"Totalny reset", "wielkie postępy" - tak prezydent USA Donald Trump podsumował pierwszy dzień negocjacji delegacji Stanów Zjednoczonych i Chin w Genewie. Rozmowy mają być kontynuowane w niedzielę.

"Bardzo dobre spotkanie z Chinami dzisiaj w Szwajcarii. Wiele rzeczy omówiono, wiele uzgodniono. Totalny reset wynegocjowany w przyjazny, ale konstruktywny sposób" - oznajmił Trump we wpisie na swoim portalu społecznościowym Truth Social. "Chcemy zobaczyć, dla dobra Chin i USA, otwarcie Chin na amerykański biznes. DOKONANO WIELKIEGO POSTĘPU!!!" - dodał. Nie zdradził jednak szczegółów ustaleń.

Jest to dotąd jedyna relacja z sobotniego spotkania między ministrem finansów USA Scottem Bessentem i chińskim wicepremierem He Lifengiem w Genewie. To pierwsze rozmowy między mocarstwami od czasu rozpoczęcia między nimi wojny handlowej.

Dziś drugi dzień rozmów

Zgodnie z planem rozmowy mają być kontynuowane w niedzielę. Trump i Bessent sygnalizowali przed spotkaniem, że chcą doprowadzić do obniżenia wzajemnych ceł, które wynoszą teraz 145 proc. dla większości towarów z Chin i 125 proc. dla towarów z USA.

W piątek Trump sugerował, że odpowiednią stawką celna wydaje mu się 80 proc., co i tak stanowi bardzo wysoki poziom.

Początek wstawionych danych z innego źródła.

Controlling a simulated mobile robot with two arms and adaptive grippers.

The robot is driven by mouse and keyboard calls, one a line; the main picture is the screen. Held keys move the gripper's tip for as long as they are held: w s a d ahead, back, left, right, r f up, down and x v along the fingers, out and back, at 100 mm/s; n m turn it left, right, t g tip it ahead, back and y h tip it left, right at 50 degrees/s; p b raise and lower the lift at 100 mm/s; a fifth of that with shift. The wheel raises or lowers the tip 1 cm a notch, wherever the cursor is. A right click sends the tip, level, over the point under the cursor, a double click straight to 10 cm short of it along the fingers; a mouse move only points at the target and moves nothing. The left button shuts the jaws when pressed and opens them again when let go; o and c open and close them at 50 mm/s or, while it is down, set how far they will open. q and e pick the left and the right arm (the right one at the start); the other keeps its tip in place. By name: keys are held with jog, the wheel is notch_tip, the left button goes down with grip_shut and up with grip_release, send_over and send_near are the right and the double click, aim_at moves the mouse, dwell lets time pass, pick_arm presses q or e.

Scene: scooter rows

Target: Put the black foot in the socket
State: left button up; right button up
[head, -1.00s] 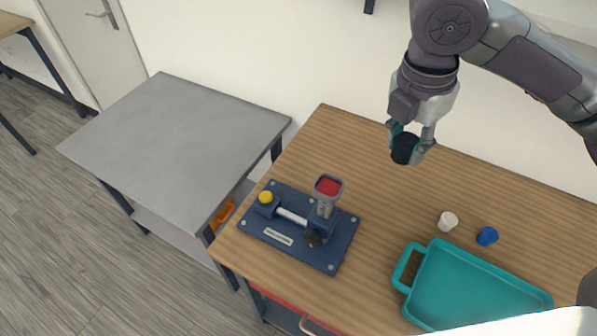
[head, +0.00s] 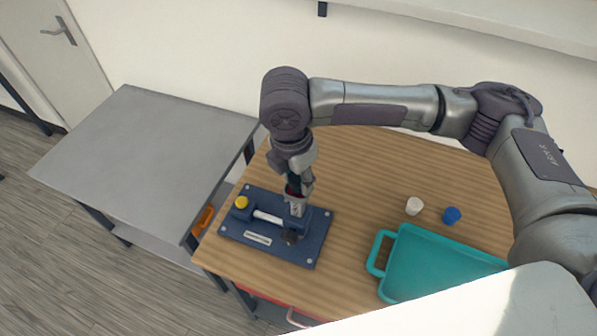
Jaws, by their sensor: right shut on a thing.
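My right gripper (head: 298,189) points down over the blue fixture plate (head: 232,232) and is shut on the black foot. The foot is almost wholly hidden between the fingers. The socket, a grey upright holder with a red inside (head: 297,209), stands on the fixture directly under the fingertips. The fingertips are at its mouth and cover most of the red. I cannot tell whether the foot is inside the socket or just above it. My left gripper is not in view.
The fixture also carries a yellow cap (head: 241,202), a white bar (head: 268,218) and a dark knob (head: 290,237). A white cap (head: 414,206) and a blue cap (head: 451,215) stand right of it, behind a teal tray (head: 375,262). The grey table (head: 140,160) at left is clear.

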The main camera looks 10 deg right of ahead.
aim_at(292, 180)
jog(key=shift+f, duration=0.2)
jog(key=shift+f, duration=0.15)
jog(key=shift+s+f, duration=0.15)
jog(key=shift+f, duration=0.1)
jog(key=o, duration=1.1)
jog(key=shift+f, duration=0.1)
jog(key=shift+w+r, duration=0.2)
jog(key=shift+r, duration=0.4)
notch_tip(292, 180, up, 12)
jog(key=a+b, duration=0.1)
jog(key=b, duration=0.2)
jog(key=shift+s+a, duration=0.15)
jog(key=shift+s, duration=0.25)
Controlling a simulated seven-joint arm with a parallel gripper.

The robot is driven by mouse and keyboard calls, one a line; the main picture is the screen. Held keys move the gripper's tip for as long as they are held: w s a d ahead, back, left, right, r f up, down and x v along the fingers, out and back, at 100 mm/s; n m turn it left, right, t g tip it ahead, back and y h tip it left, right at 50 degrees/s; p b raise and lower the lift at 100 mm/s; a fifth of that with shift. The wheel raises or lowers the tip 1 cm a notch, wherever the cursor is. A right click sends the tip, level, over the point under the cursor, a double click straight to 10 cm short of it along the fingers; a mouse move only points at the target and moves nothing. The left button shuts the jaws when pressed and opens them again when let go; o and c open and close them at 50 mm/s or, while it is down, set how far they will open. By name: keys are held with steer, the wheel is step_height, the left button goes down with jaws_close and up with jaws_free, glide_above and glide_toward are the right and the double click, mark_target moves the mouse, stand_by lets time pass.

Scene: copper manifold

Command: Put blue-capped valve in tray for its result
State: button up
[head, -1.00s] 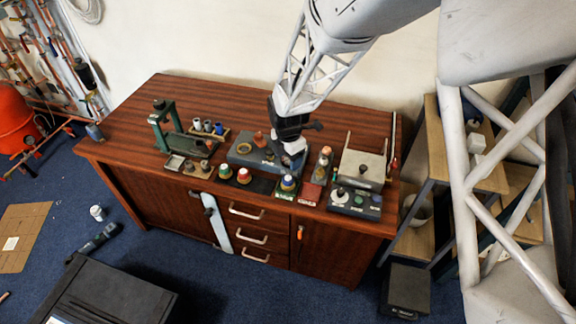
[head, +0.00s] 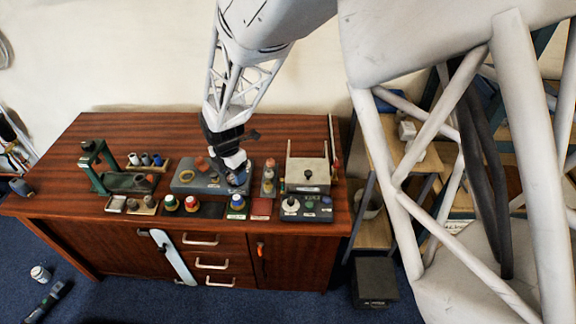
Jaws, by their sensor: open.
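The blue-capped valve (head: 237,202) stands upright at the bench's front edge. It sits in a small green-edged tray (head: 236,215). A red tray (head: 261,208) lies just right of it. My gripper (head: 238,183) is open, behind and above the blue-capped valve, and appears apart from it. Its fingertips are small and partly hidden against the grey block behind. A green-capped valve (head: 170,203) and a red-capped valve (head: 192,203) stand to the left, by a dark mat (head: 209,210).
A grey fixture block (head: 184,186) with a yellow ring lies behind the valves. A control box (head: 308,213) and a metal box (head: 308,174) stand right. A green press (head: 95,168) stands left. Bare bench top (head: 80,208) shows at the left.

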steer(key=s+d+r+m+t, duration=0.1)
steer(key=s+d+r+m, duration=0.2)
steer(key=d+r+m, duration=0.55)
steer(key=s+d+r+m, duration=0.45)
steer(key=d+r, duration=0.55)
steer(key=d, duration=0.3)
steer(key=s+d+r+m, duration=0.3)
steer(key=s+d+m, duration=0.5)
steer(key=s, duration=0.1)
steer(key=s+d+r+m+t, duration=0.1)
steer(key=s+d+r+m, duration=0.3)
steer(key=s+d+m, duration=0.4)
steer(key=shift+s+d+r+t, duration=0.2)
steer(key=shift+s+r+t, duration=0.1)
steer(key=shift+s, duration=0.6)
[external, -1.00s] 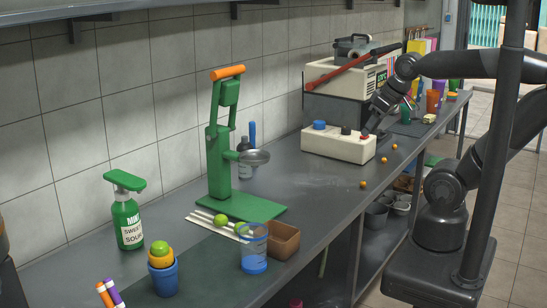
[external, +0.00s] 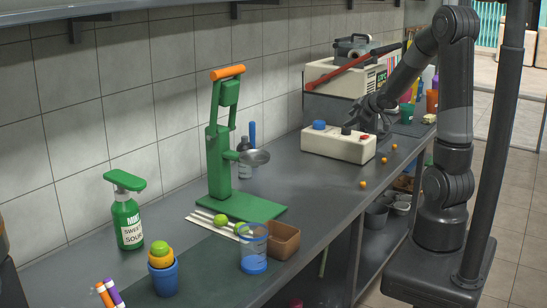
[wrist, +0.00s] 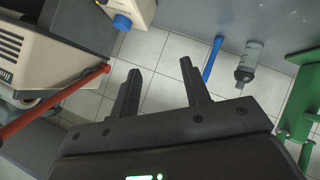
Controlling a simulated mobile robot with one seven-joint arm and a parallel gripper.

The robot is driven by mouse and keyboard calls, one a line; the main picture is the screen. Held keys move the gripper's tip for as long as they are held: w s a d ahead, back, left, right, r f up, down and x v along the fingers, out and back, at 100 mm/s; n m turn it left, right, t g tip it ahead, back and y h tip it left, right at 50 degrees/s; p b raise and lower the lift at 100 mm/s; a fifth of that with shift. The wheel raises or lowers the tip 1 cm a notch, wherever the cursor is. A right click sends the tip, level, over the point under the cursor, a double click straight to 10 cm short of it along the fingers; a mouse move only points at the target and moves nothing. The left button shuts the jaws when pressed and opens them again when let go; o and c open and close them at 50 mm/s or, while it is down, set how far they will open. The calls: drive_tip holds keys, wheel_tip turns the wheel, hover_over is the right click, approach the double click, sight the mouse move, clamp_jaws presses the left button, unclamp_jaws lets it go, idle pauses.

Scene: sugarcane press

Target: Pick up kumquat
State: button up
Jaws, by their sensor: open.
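Three small orange kumquats lie on the grey counter near its front edge in the external view: a near one (external: 363,184), a middle one (external: 384,160) and a far one (external: 394,146). No kumquat shows in the wrist view. My gripper (external: 367,112) is at the back right of the white button box, beyond the kumquats and apart from them; its fingertips are hard to make out there. In the wrist view my gripper (wrist: 160,80) is open, with only wall tiles visible between its fingers.
The white button box (external: 337,145) stands beside the kumquats. A beige-and-black machine (external: 345,100) with a red bar (external: 350,70) is behind it. A green press (external: 222,150) and a blue-handled tool (wrist: 212,60) are further left. The counter before the box is mostly clear.

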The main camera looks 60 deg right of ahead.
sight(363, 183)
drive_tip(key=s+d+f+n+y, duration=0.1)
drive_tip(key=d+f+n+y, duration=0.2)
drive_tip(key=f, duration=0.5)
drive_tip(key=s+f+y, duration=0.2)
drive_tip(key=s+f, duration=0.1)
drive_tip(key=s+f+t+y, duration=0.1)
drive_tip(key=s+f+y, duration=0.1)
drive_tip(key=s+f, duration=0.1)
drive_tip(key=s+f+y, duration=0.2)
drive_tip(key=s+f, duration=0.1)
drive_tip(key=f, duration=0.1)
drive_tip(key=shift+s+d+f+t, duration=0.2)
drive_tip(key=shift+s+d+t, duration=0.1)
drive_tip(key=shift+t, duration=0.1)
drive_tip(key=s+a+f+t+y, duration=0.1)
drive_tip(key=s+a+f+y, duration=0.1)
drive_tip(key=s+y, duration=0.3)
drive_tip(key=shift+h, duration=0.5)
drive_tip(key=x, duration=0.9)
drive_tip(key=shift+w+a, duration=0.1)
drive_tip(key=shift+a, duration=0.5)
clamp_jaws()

Bessent mówił, że obecny poziom ceł stanowi de facto embargo i jest nie do utrzymania. Twierdził jednak, że celem USA jest dokonanie głębokiej zmiany relacji handlowych z Chinami i skłonienie Pekinu do przestawienia się do polegania w większym stopniu na wewnętrznej konsumpcji niż eksporcie.

Cła mają już wpływ na światową gospodarkę

Mimo słów Trumpa, "New York Times" notuje, że oczekiwania, by rozmowy przyniosły przełom i znaczącą obniżkę ceł są niskie. Jest to bowiem pierwsze spotkanie przedstawicieli obu mocarstw po tygodniach impasu. "Mimo to fakt, że Pekin i Waszyngton w końcu rozmawiają, wzbudził nadzieję, że napięcie między nimi może zostać rozładowane, a cła ostatecznie obniżone. Wpływ opłat już teraz odbija się na światowej gospodarce, zmieniając orientację łańcuchów dostaw i powodując, że firmy przerzucają dodatkowe koszty na konsumentów" - podkreśliła amerykańska gazeta.

Dyrektor generalna Światowej Organizacji Handlu (WTO) Ngozi Okonjo-Iweala oceniła, że dyskusje w Genewie stanowią "pozytywny i konstruktywny krok w kierunku deeskalacji". W połowie kwietnia uprzedzała, że brak porozumienia chińsko-amerykańskiego mógłby spowodować przeorganizowanie gospodarki światowej "wzdłuż linii geopolitycznych, dzieląc się na dwa odizolowane bloki".

Oficjalna chińska agencja prasowa Xinhua stwierdziła, że "nieodpowiedzialne nadużywanie ceł" przez Stany Zjednoczone zdestabilizowało globalny porządek gospodarczy, ale dodała, że sobotnie negocjacje stanowiły "pozytywny i konieczny krok w celu rozwiązania nieporozumień i zapobieżenia dalszej eskalacji".

"Niezależnie od tego, czy droga naprzód obejmuje negocjacje czy konfrontację, jedno jest jasne: determinacja Chin do ochrony swoich interesów rozwojowych jest niezachwiana, a ich stanowisko w sprawie utrzymania globalnego porządku gospodarczego i handlowego pozostaje niezmienne" - stwierdziła chińska agencja.